The Caribbean is home to some of the oldest Jewish communities in North America, dating back to the 1600s. As in most of the diaspora, many of these groups have been on the decline. Not so at the moment: a boom in tourism and holiday-home purchases mean many island communities are growing; some by as much as 10 per cent a year.
“We are now even considering recruiting a rabbi,” says Celso Brewster, a Bajan Jew who manages the Nidhe Israel Museum and synagogue in Bridgetown, Barbados, which has a community of nearly 100.
‘’Plus,’’ he adds, “there are plans to open a kosher restaurant.
“There is also a historic city block project under way, with several 18th-century Jewish tombstones uncovered. The completion date for the project is expected to coincide with Barbados’s 50th anniversary of independence in November 2016.”

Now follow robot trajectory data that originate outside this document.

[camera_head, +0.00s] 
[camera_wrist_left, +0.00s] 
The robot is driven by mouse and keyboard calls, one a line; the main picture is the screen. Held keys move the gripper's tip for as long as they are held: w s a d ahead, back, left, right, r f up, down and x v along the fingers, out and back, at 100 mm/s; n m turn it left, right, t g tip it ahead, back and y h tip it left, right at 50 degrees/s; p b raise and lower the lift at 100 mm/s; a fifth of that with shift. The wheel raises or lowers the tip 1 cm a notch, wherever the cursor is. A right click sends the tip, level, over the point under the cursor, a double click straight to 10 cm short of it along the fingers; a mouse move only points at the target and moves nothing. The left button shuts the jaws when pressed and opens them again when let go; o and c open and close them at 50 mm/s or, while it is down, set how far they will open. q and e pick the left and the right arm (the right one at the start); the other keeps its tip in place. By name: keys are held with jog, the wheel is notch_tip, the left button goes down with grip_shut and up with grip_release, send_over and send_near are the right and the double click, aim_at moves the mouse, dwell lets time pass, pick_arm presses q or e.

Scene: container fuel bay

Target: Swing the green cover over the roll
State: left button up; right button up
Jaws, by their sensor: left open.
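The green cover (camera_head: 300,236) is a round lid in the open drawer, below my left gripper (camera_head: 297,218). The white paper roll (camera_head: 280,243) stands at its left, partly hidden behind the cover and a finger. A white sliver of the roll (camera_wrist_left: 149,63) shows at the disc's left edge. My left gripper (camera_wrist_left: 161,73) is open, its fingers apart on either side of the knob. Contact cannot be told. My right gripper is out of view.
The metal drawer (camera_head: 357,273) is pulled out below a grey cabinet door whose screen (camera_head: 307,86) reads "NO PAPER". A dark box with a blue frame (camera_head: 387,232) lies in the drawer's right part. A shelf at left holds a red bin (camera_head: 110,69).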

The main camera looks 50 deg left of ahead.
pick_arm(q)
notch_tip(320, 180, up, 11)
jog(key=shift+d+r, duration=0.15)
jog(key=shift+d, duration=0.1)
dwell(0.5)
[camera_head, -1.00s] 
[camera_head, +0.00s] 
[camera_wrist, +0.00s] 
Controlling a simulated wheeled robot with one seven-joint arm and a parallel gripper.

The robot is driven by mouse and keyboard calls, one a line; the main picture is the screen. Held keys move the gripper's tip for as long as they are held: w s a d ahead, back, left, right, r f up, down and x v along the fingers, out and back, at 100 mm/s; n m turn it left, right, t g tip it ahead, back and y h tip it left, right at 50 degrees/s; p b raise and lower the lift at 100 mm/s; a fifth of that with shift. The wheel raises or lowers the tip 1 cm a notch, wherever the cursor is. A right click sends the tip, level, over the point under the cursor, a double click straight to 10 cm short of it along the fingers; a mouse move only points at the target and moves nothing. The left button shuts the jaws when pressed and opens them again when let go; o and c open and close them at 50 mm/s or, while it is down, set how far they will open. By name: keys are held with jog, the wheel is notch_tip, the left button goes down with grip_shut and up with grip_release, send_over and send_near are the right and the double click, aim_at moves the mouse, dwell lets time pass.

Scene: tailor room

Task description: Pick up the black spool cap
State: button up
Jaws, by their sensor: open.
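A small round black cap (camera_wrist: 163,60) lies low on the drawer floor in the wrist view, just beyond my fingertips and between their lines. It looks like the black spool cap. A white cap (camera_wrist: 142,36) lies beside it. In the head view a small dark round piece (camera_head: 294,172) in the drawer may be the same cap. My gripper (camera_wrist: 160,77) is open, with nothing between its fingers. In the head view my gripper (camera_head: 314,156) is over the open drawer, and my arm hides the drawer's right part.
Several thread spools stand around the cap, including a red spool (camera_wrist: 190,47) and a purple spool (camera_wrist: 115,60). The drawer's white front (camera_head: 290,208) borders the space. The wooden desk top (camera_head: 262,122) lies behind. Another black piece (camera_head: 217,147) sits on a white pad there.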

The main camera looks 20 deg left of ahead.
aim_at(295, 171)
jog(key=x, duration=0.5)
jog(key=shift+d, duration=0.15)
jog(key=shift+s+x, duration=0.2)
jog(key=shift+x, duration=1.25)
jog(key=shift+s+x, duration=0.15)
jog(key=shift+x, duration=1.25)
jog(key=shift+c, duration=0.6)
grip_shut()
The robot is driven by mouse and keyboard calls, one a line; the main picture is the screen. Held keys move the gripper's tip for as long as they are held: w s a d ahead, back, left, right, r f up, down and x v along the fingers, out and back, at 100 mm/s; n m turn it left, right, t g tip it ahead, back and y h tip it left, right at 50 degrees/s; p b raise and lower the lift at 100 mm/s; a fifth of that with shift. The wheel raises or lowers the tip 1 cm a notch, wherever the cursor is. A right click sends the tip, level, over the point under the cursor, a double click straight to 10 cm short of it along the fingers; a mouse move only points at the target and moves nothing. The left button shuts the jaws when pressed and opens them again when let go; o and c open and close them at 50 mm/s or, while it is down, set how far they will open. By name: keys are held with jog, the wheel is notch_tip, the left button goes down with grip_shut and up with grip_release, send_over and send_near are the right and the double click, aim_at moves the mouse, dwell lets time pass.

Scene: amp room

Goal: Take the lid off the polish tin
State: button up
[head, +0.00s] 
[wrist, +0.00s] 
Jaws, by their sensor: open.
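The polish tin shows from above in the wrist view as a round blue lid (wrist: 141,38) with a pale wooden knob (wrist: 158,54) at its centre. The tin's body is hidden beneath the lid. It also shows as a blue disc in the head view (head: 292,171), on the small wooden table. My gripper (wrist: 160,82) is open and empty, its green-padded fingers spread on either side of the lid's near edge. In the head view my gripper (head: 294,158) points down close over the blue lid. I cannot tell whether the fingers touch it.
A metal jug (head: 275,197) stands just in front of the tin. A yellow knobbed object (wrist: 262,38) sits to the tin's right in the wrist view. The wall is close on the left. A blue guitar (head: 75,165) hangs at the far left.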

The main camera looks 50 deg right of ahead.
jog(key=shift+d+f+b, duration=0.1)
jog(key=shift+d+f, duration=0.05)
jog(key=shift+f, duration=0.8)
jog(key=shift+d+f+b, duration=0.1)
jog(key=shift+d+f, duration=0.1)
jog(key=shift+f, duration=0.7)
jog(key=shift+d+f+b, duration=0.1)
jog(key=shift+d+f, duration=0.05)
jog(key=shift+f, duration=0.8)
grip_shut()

On St Maarten — in the Antilles Archipelago — Rabbi Moishe Chanowitz runs services and even Friday-night suppers at the new Chabad centre.
Regular flights to all the islands mean kosher food is no longer hard to find: “There is a local supermarket that sells a variety of kosher products including bread and milk and many of the basic products that you would find in the US,” says Rabbi Chanowitz.
On Aruba — which has a Jewish Prime Minister, Mike Eman — kosher food is not a problem either. Rabbi Daniel Kripper of Beth Israel Synagogue, which has 75 residents and 180 visitor members, says: “We can get most things in the supermarkets here including Empire chickens and Hebrew National products.”
Besides the Caribbean sun, another draw is the general absence of antisemitism. Mr Brewster admitted: “There have one or two incidents, mainly verbal, but overall we are ok.”
As tourism grows, so does the infrastructure of the islands, creating more job opportunities, meaning young Jews are less likely to leave.
“The last bat- and barmitzvah were last year as well as the last wedding,” says Mr Brewster. “Another wedding is due soon. It’s all good. People are starting to realise, they don’t have to move to Miami, they can come to the Caribbean.”